Why IPO Bidding Time Matters to Investors
Understanding and respecting IPO bidding time is more than just a technical detail; it has several real implications for you as an investor.
Avoiding Missing the Application
If you don’t submit your application before your bank or broker’s cut-off, your bid may never reach the exchange, which means you miss out entirely.Ensuring UPI Mandate Confirmation
For UPI-based ASBA, if you don’t confirm the mandate in time (especially on the last day), the application may be rejected. As per recent protocols, UPI mandates usually must be accepted by 5:00 PM on the final day.
Timely Blocking / Unblocking of Funds
With ASBA, your money remains blocked until allotment is confirmed. If you miss the cut-off or your mandate isn’t accepted, that could delay either blocking or unblocking of your funds.
Risk of Overload / Rejection
On the last day, many investors apply, creating a surge. If you submit too close to the cut-off, there is a chance your application may not get uploaded due to system limits.
Opportunity to Gauge Demand
Some investors wait to see how strong the initial subscription from institutional or high-net-worth investors is before placing their own bid. But to do that safely, you must know your broker’s last-day cut-off and UPI mandate timing to act and apply after assessing demand momentum.
Liquidity Considerations
Because ASBA retains funds in your account in a blocked state (rather than debiting them immediately), knowing the timeline helps you manage your cash more efficiently. You don’t want your money locked up longer than necessary, nor do you want to risk non-allotment because of a missed cut-off.
Conclusion
IPO bidding time is a crucial but often overlooked aspect of investing in public issues. While the stock exchanges officially accept bids between 10 AM and 5 PM, the real challenge lies in the last-day cut-off imposed by banks and brokers. These cut-offs, which often range between 2:00 PM and 4:30 PM, can vary significantly by institution and application method (ASBA vs UPI).
Understanding these timings ensures your application is submitted properly, your UPI mandate is confirmed, and your funds are either blocked or released in a timely manner. By being aware of your bank’s specific cut-off, applying early on the final day, and monitoring your application status, you improve your chances of a successful IPO bid.
Also Read: https://www.mstock.com/articles/initial-public-offering
FAQ
What is the IPO bidding time in India?
The standard IPO bidding time on the exchanges is between 10:00 AM to 5:00 PM on working days during the subscription window.
Can I apply for an IPO after 5 PM?
For most broker platforms, you can place the bid after 5:00 PM (exchange hours), but the application will only be processed on the next working day's window. On the last day, this is risky because your UPI mandate may not be accepted if confirmed after the broker’s cut-off.
What is the ASBA IPO cut-off time?
The ASBA cut-off time on the last day varies by bank.
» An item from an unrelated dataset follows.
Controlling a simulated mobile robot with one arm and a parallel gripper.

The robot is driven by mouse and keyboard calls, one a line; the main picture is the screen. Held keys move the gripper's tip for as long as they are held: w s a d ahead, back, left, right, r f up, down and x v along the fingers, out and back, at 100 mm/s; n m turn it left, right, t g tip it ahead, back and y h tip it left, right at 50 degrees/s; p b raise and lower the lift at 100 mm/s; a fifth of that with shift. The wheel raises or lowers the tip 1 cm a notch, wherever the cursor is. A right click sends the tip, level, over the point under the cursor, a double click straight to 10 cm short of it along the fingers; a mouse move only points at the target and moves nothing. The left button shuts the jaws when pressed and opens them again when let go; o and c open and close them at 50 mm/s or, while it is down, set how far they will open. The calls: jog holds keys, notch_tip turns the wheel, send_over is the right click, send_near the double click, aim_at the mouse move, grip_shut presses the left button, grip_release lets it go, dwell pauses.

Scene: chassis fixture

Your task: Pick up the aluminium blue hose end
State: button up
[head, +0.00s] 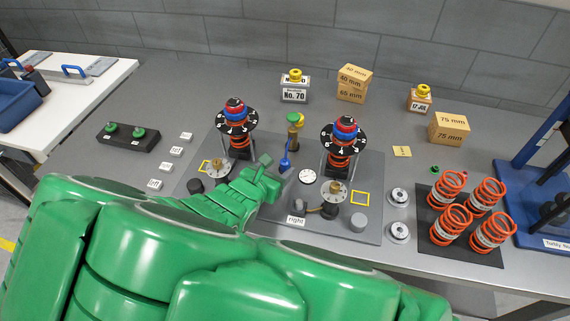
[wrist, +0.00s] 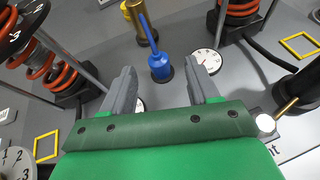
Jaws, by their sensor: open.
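The blue hose end (wrist: 160,66) has a rounded body with a long thin stem running up and left in the wrist view. It stands on a small dark round base on the grey plate, beside a brass post. In the head view the blue hose end (head: 285,162) is just right of my gripper (head: 270,174). In the wrist view the two grey fingers of my gripper (wrist: 161,80) are spread wide and empty. The hose end lies between and beyond their tips, apart from both.
A white-faced dial (wrist: 206,62) sits close to the right finger. Two coil-spring shock units (head: 236,130) (head: 341,145) stand on the plate (head: 262,228) on either side. The brass post (head: 294,138) with a green top stands behind the hose end.

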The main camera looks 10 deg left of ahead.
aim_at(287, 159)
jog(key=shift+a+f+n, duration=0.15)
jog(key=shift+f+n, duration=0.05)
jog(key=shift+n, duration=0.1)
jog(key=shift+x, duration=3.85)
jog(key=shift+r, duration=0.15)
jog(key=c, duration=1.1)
For example, SBI often has a cut-off around 2:00 PM, while HDFC and Kotak may go up to around 4:00 PM, depending on their policy.
What happens if I miss my bank’s cut-off timing?
If you miss your bank’s cut-off, your application may not be accepted or forwarded to the exchange, even if the exchange window is still open. This could mean you're excluded from the IPO allotment.
Is IPO bidding time different for NSE and BSE?
No, the official IPO bidding window provided by both NSE and BSE is generally 10:00 AM to 5:00 PM during the subscription period. However, your broker or bank cut-off times (especially on the last day) could affect when your bid is accepted by them.
Is IPO bidding time different for NSE and BSE?
No, the official IPO bidding window provided by both NSE and BSE is generally 10:00 AM to 5:00 PM during the subscription period. However, your broker or bank cut-off times (especially on the last day) could affect when your bid is accepted by them.
If I apply via UPI, by what time must I approve the mandate?
For UPI applications, you usually need to approve the mandate by 5:00 PM on the final day of IPO bidding to ensure it is valid.
Can I modify or cancel my IPO bid during the bidding period?
Yes, you can typically modify or cancel your bid within the official bidding window (10:00 AM to 5:00 PM) on working days, depending on your broker or bank’s policy.
Do online broker platforms or net banking let me bid beyond exchange hours?
Many brokers let you place orders outside 10:00 AM–5:00 PM, but actual submission to the exchange is done only during the permitted window.
How long does my money stay blocked in ASBA?
With ASBA, the application amount is blocked until allotment is finalised. Post allotment, if you are not allotted shares, the funds get released.
Why do so many investors wait until the last day to apply?
Some retail investors prefer applying on the last day because they want to assess subscription trends (for example, HNI or QIB response) before placing their bids. But this strategy is risky unless you are fully aware of your bank’s or broker’s cut-off timing.